The Ides of Horror (October Horror #0)

Every semester that contains an October (and a few that don’t), I ask my students, “What’s your favorite horror movie?” The answers vary, and that’s what the lesson is about: the assumptions we make when we ask certain questions. In this case the assumptions are: A) you like horror movies, B). you can pick a favorite, and, among others, but perhaps most importantly, C) we all agree on what a ‘horror’ movie is.

Some people will immediately head for the classics, the Canon of Horror: “Halloween,” “Friday the 13th,” “Nightmare on Elm Street,” and even “Saw” — the movies that everyone who knows anything about horror movies know about.

Others choices are trickier. Is “Alien” a horror movie, or science-fiction? Does it matter if the ghost in the haunted house story is a reptilian alien that has multiple, many-toothed maws and that the haunted house itself is a spaceship?

Probably not. After all, the haunted house theme in horror movies is about isolation. The family moves into a new (and ridiculously affordable) home only to encounter horrors there while finding themselves separated from the rest of the world by being new to the area and not knowing anyone to go to for help, or by storm (“It was a dark and stormy night.” Boo!), or by concern that people will think they’re crazy, or by any number of other factors.

What is “Alien,” then, but the ultimate haunted house — the one you can’t leave because outside the windows is the vacuum of space and that means there’s a whole lot of yard between you and the next closest neighbor?

Other choices are even more problematic, however.

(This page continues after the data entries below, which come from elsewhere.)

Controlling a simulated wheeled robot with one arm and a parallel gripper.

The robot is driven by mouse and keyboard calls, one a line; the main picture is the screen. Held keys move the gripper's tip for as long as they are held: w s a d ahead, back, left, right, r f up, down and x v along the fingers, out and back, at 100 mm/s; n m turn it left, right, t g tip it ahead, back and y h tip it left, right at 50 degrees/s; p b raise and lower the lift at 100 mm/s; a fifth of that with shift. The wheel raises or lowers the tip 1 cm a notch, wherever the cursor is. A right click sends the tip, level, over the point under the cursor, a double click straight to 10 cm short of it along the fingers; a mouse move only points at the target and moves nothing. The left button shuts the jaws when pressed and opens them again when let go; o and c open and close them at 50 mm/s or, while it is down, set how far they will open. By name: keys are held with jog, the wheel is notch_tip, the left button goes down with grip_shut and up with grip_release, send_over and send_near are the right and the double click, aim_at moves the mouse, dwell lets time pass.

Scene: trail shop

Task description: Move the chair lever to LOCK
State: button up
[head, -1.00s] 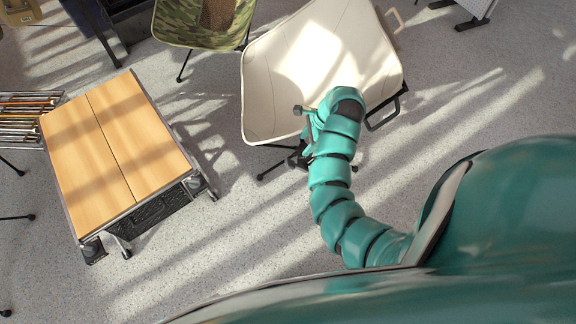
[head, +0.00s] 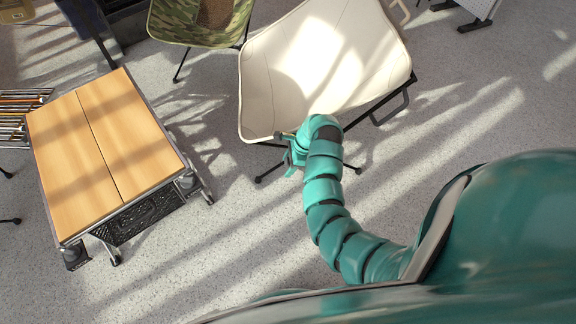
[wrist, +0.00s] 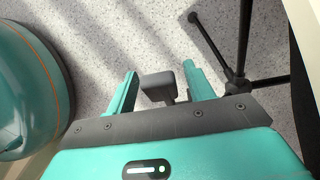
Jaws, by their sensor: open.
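The cream chair (head: 266,92) stands at the top centre of the head view on thin black legs. My gripper (head: 293,154) is at the chair's near edge, low beside the frame. In the wrist view my gripper (wrist: 160,71) is open, with one teal finger on each side of a dark grey block (wrist: 158,87). The block looks like the lever's end, with a gap to the right finger; contact on the left is unclear. Black chair legs (wrist: 238,60) show to the right. No LOCK marking is readable, and the lever's position cannot be told.
A wood-topped folding table (head: 107,150) stands at the left, with a rack of rods (head: 20,110) beyond it. A camouflage chair (head: 190,22) stands behind. The speckled floor (head: 225,235) between table and arm is clear.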

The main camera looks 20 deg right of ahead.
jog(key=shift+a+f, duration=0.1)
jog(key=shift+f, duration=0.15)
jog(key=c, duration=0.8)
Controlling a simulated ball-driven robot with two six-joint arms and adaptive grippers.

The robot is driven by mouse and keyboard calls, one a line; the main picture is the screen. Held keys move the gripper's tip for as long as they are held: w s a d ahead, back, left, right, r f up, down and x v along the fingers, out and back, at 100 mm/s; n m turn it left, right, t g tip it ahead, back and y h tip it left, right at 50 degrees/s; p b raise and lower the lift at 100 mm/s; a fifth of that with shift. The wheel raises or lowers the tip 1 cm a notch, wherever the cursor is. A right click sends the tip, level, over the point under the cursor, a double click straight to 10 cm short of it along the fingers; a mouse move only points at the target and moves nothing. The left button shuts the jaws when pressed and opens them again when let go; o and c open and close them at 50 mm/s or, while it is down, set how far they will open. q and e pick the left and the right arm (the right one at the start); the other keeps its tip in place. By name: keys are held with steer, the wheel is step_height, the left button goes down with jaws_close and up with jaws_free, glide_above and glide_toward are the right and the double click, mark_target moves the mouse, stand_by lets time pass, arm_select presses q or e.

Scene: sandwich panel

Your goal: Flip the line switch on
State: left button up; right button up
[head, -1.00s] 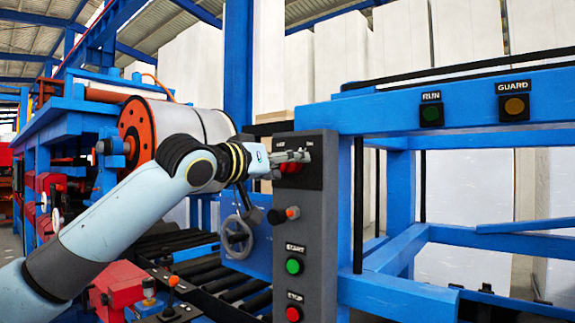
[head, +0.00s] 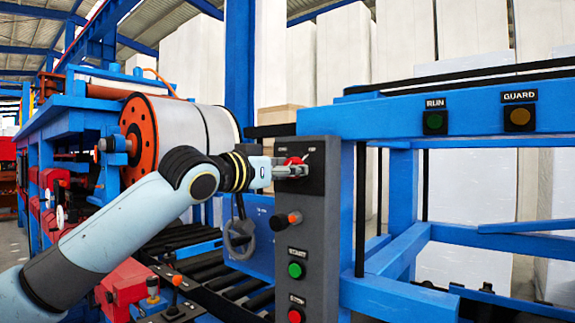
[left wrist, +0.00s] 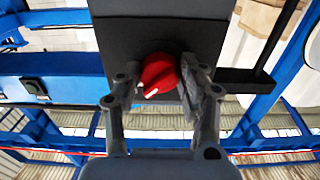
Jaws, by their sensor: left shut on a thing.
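The line switch is a red rotary knob (head: 293,160) on the dark plate at the top of the grey control panel (head: 318,225). In the left wrist view the red knob (left wrist: 158,74) has a white pointer mark slanting toward the lower left of the picture. My left gripper (head: 292,171) reaches it from the left and is shut on the knob, with one finger on each side. In the head view the fingers cover the knob's lower part. The small labels above it are too blurred to read. My right gripper is not in view.
Below the switch on the panel are an orange-tipped lever (head: 294,217), a green start button (head: 296,270) and a red stop button (head: 296,316). A blue frame (head: 455,115) with RUN and GUARD lamps extends right.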

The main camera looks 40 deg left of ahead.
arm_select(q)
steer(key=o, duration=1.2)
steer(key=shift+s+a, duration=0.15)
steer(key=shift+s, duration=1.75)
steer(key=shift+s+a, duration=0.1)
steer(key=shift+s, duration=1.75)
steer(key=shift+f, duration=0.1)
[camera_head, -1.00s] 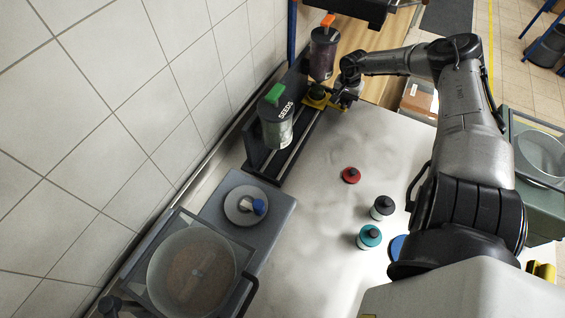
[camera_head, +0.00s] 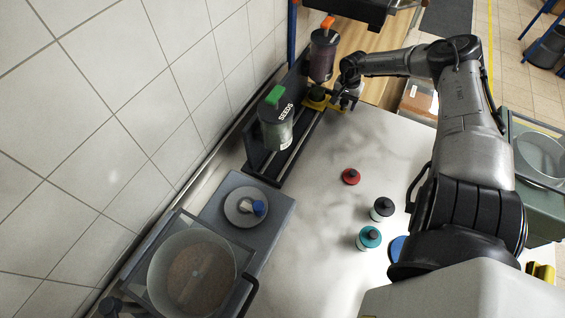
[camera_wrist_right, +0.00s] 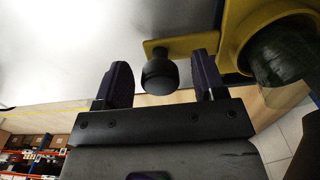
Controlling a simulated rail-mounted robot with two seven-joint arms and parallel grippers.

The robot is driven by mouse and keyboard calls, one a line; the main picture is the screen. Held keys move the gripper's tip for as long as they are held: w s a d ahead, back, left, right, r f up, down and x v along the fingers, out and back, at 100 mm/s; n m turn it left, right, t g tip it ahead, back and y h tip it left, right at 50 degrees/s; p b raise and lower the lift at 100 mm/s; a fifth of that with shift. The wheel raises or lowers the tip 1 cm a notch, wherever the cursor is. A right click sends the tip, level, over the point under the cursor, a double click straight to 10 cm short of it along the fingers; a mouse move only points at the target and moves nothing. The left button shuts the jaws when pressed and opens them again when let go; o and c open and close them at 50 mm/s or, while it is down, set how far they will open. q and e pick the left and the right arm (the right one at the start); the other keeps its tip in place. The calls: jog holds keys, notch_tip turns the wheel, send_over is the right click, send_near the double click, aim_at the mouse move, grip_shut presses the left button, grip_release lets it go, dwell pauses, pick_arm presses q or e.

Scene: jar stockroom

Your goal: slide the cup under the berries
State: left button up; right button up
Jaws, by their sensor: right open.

Is “Silence of the Lambs” a horror movie? There are some disturbing scenes in it, but is “disturbing” enough to classify something as horror? Does appearing on the “Horror” shelf at your local (and probably out-of-business) video rental store or on Netflix make it so?

Often, one of my students will offer that his favorite horror movie is anything with Will Ferrell. I might be tempted to agree, but I doubt I’ll include “Land of the Lost” on my October Horrorfest roster.

Boo!

Boo!

What will be going on my roster are movies that include a supernatural element. For me, it isn’t good enough that there is an unstoppable killer wearing some sort of hockey/catcher’s/Canadian curling mask (or, in the case of Michael Myers from the original “Halloween”, a mask of William Shatner’s face). Slasher movies are fine for the startle scare and for having your significant other jump in your lap while you’re watching one at the theater. Heck, I have a lot of them in my DVD collection (including the best of the batch and the movie that brought horror back into the theater mainstream after nearly a decade of horror-less-ness: “Scream”). But being un-killable isn’t supernatural enough (and, yes, I know the killer in “Scream” wasn’t un-killable. Endlessly replaceable works just as well).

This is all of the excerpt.